| I interviewed at about 2 dozen places during the past year. Here is what I learned: * Be prepared for frequent rejection. * Nobody will look at your code on GitHub. They will spend about 30seconds to see that you have something up there and look at your stats. * Know what you want because they often won’t provide you an effective elevator pitch. If you want strong leadership be very clear about what that exactly means. Interviewing is like a bad date and they will lead you on and waste your time until they are ready to select someone more eager to do worse work for lower compensation. Know when it’s not going to work and cut them off. * If instead you just want to be employed be a framework tool monkey that will never be more than a beginner that fears original code. You will be among the first to go at the next round of layoffs because you are easily replaced, but you are also easy to select. * Learn your audience. I quickly failed out of most my interviews because I wanted to do more senior work, I wanted brutal honesty, and I wasn’t brown nosing people about their weird business ideas. * You need to understand most startups hiring remote developers are not mature yet they want super extreme talent for peanuts.
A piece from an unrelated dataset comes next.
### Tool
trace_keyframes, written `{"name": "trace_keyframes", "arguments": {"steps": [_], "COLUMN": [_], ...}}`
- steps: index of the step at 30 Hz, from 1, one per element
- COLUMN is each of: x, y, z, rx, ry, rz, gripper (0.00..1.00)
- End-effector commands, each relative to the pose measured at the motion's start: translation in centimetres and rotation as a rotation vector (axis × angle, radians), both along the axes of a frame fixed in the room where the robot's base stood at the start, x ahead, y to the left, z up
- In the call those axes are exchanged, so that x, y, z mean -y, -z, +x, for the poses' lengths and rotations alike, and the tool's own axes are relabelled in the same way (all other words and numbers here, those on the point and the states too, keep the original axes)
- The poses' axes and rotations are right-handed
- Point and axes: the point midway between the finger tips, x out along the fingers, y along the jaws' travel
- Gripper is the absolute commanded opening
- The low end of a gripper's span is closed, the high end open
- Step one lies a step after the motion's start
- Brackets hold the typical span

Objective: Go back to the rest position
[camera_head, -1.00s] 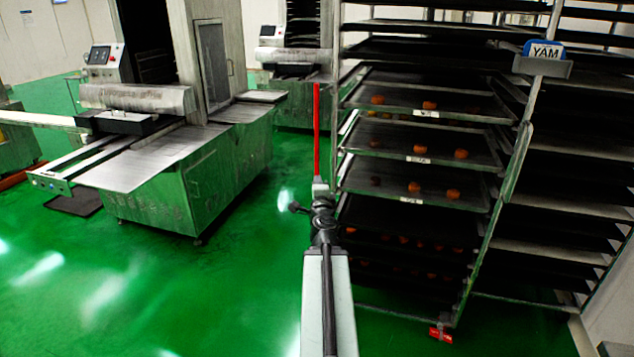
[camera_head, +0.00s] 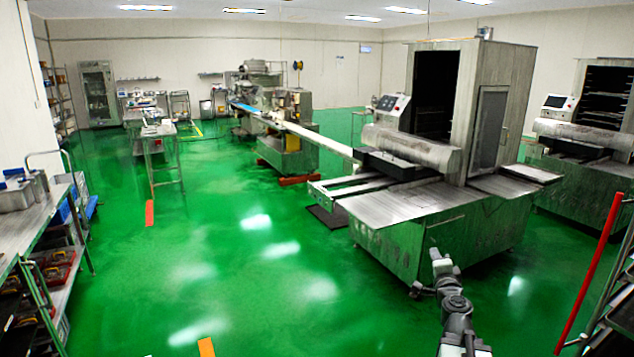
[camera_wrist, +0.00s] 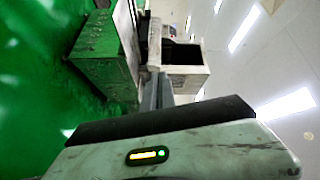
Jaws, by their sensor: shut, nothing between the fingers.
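My gripper (camera_head: 440,262) shows at the end of my arm in the lower right of the head view, small and in front of the near machine's metal side. In the wrist view its narrow grey fingers (camera_wrist: 157,92) are together, with nothing seen between them. My pale wrist housing covers the bottom of that view.
The encrusting machine (camera_head: 385,225) stands close ahead on the right. A red post (camera_head: 590,275) rises at the right edge. A metal shelf unit (camera_head: 30,230) lines the left side. A long table (camera_head: 155,132) is farther back. Green floor (camera_head: 240,240) is open between them.

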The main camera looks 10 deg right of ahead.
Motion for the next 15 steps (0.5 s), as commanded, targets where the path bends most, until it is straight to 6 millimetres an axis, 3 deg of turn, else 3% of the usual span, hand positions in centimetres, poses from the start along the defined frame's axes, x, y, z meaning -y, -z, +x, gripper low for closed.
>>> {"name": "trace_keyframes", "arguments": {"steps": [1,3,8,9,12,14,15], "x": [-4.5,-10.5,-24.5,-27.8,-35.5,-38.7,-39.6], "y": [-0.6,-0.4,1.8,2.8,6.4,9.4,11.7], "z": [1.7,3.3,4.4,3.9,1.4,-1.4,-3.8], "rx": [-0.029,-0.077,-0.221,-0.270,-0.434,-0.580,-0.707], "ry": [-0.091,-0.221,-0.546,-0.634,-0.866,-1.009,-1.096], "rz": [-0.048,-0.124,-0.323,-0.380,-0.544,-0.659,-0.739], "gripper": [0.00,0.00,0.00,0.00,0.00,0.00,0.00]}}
Read into your audience to see if they are full of shit or have unrealistic expectations. In many cases the interviewers were new to management and were lost at what to do with somebody with 20+ years experience in both code and management. * Form practical expectation management. There is some risk of remote employment for the employer. Empathize with that. |
> In many cases the interviewers were new to management and were lost at what to do with somebody with 20+ years experience in both code and management.
I'm not at 20 years but that one hit really close to home.